● **Part of a data file**
START
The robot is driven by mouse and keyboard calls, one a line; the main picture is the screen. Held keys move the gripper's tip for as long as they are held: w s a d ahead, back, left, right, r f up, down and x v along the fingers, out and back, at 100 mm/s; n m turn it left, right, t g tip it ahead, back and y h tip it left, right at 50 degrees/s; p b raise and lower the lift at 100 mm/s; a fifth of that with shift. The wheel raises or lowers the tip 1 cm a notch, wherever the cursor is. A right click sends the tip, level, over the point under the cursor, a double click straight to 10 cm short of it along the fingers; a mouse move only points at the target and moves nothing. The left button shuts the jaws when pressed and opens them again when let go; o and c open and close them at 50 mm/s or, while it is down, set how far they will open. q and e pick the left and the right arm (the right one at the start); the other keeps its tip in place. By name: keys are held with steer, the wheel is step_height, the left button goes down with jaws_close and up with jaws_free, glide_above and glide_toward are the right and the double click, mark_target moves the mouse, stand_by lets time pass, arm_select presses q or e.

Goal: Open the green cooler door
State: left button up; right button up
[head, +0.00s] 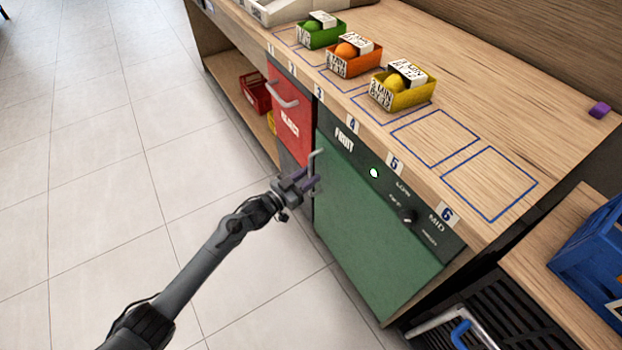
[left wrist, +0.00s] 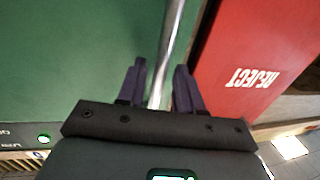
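The green cooler door (head: 365,225) is on the cabinet front, below a dark panel labelled FRUIT; it looks closed. Its metal handle (head: 313,163) is a bar along the door's left side, beside the red REJECT front (head: 291,120). My left gripper (head: 315,183) is at this handle. In the left wrist view, the handle (left wrist: 173,45) runs between the two dark fingers of my left gripper (left wrist: 160,85). The fingers are apart, with small gaps seen beside the bar. The green door (left wrist: 70,60) fills the left of that view. My right gripper is not in view.
The wooden counter (head: 465,60) above carries a green box (head: 318,38), an orange box (head: 350,65) and a yellow box (head: 405,98) of fruit. A blue crate (head: 590,255) stands at the right. The tiled floor (head: 100,150) before the door is clear.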

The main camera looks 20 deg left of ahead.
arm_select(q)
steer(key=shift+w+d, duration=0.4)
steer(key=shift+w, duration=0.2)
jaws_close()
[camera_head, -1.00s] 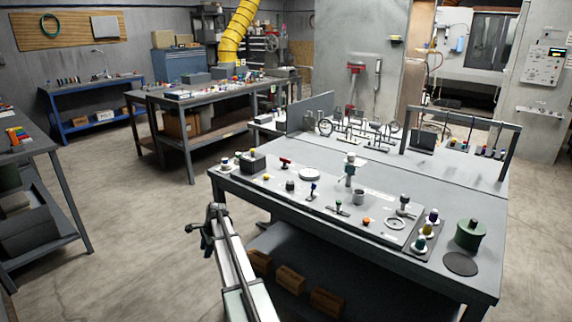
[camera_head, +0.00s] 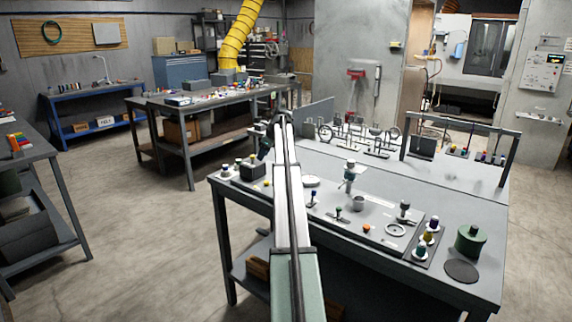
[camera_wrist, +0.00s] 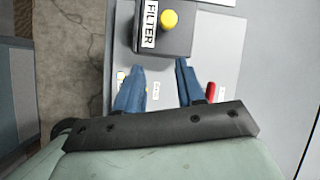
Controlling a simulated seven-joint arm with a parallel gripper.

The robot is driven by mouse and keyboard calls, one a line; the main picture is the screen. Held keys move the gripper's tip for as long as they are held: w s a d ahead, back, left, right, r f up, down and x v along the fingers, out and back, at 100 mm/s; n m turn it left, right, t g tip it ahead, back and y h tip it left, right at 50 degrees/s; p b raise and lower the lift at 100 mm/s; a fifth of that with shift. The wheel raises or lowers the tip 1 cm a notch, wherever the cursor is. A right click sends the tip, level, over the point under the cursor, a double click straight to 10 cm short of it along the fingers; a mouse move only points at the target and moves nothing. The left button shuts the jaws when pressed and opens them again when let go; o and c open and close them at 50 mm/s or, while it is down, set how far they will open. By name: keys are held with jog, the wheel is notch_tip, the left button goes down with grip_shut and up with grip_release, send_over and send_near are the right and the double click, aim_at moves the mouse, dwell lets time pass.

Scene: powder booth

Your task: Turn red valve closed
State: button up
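A red handle (camera_wrist: 210,91), which looks like the red valve, stands on the light panel in the wrist view, just right of my right fingertip and apart from it. Its place on the bench panel is hidden behind my arm in the head view. My gripper (camera_wrist: 158,84) has its two blue fingers spread with only panel and a small label between them, so it is open and empty. In the head view my gripper (camera_head: 265,130) is over the far left end of the front bench, partly hidden by my arm.
A dark box labelled FILTER with a yellow knob (camera_wrist: 169,20) lies just ahead of my fingers. The bench panel also carries a grey cup (camera_head: 358,203), a ring (camera_head: 396,230) and several small knobs. A green canister (camera_head: 470,240) stands at the right.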

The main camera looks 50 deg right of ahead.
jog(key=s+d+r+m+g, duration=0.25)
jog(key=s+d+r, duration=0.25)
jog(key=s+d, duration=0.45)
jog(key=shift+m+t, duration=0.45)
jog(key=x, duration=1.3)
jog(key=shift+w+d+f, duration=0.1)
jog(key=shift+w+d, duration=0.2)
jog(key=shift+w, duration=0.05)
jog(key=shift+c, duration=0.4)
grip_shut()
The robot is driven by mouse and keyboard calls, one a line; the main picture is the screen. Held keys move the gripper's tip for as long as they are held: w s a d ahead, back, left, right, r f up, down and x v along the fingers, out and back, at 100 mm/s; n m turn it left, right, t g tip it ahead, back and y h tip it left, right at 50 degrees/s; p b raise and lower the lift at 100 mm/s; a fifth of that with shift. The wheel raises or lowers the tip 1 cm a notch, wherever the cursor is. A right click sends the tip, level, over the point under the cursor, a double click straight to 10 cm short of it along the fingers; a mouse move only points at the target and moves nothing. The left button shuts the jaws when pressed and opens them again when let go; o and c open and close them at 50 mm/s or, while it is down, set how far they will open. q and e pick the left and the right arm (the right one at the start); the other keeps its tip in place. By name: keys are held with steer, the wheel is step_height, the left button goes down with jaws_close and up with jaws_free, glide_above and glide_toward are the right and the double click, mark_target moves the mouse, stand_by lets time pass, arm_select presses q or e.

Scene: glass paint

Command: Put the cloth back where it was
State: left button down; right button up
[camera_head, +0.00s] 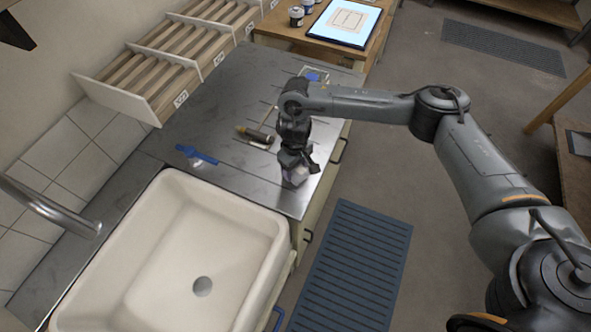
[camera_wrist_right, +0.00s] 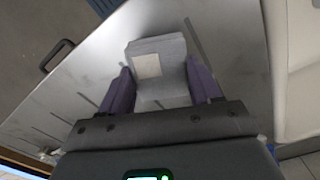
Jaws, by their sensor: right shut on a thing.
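A folded light-grey cloth (camera_wrist_right: 172,48) with a beige patch sits between the purple fingers of my right gripper (camera_wrist_right: 160,80) in the right wrist view. The fingers are shut on its two sides. In the head view my right gripper (camera_head: 296,174) points down over the steel counter (camera_head: 262,188), near its front edge and just right of the sink. The cloth is mostly hidden there by the gripper, and I cannot tell whether it touches the counter. My left gripper is not in view.
A white sink (camera_head: 145,262) lies at the lower left. A dark-handled tool (camera_head: 256,135) and a blue tool (camera_head: 197,154) lie on the counter. A wooden slotted rack (camera_head: 170,62) stands along the wall. A lit tablet (camera_head: 346,22) lies on the table behind.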

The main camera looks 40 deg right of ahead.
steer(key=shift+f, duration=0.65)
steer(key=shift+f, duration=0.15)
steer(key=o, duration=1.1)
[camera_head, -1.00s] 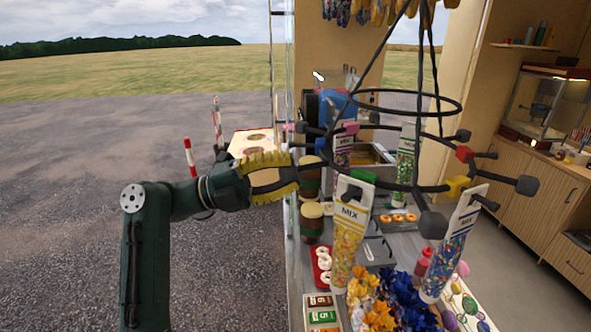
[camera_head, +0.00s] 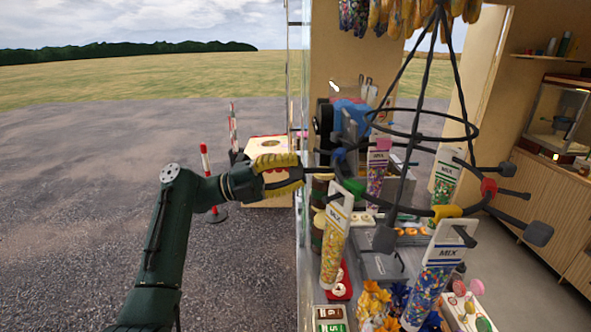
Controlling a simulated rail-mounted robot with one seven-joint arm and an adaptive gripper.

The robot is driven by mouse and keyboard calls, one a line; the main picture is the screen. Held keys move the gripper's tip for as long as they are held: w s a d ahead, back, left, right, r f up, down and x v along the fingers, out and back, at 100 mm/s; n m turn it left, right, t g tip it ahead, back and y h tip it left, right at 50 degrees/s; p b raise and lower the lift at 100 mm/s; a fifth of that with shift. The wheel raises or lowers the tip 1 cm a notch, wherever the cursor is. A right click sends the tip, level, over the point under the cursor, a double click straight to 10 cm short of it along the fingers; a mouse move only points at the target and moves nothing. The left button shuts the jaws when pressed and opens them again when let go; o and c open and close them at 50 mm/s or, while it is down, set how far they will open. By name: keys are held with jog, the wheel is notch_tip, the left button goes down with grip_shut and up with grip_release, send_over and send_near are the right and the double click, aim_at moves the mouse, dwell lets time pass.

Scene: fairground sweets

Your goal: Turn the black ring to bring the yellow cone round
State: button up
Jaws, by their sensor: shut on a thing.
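The black ring (camera_head: 408,210) hangs from black rods, with coloured blocks and knobbed arms around it. A yellow block (camera_head: 446,211) sits on its near right side. A clear cone of blue mixed sweets (camera_head: 432,275), labelled MIX, hangs just below that block. My yellow-fingered gripper (camera_head: 298,174) is at the left of the ring, shut on a thin black arm of it. The held tip is mostly hidden between the fingers.
A green block (camera_head: 352,187) has an orange-yellow sweets cone (camera_head: 334,245) below it. A red block (camera_head: 488,188) is at right, a pink-topped cone (camera_head: 377,170) behind. Sweets crowd the counter below. Open ground lies left.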

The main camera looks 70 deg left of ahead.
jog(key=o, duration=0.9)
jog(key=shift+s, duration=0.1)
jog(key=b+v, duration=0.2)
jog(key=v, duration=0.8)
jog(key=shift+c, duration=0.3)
END
● **TO DO**
Show the lines of the data that hold the word "simulated".

● **WORKED ANSWER**
Controlling a simulated seven-joint arm with a parallel gripper.
Controlling a simulated rail-mounted robot with one seven-joint arm and an adaptive gripper.

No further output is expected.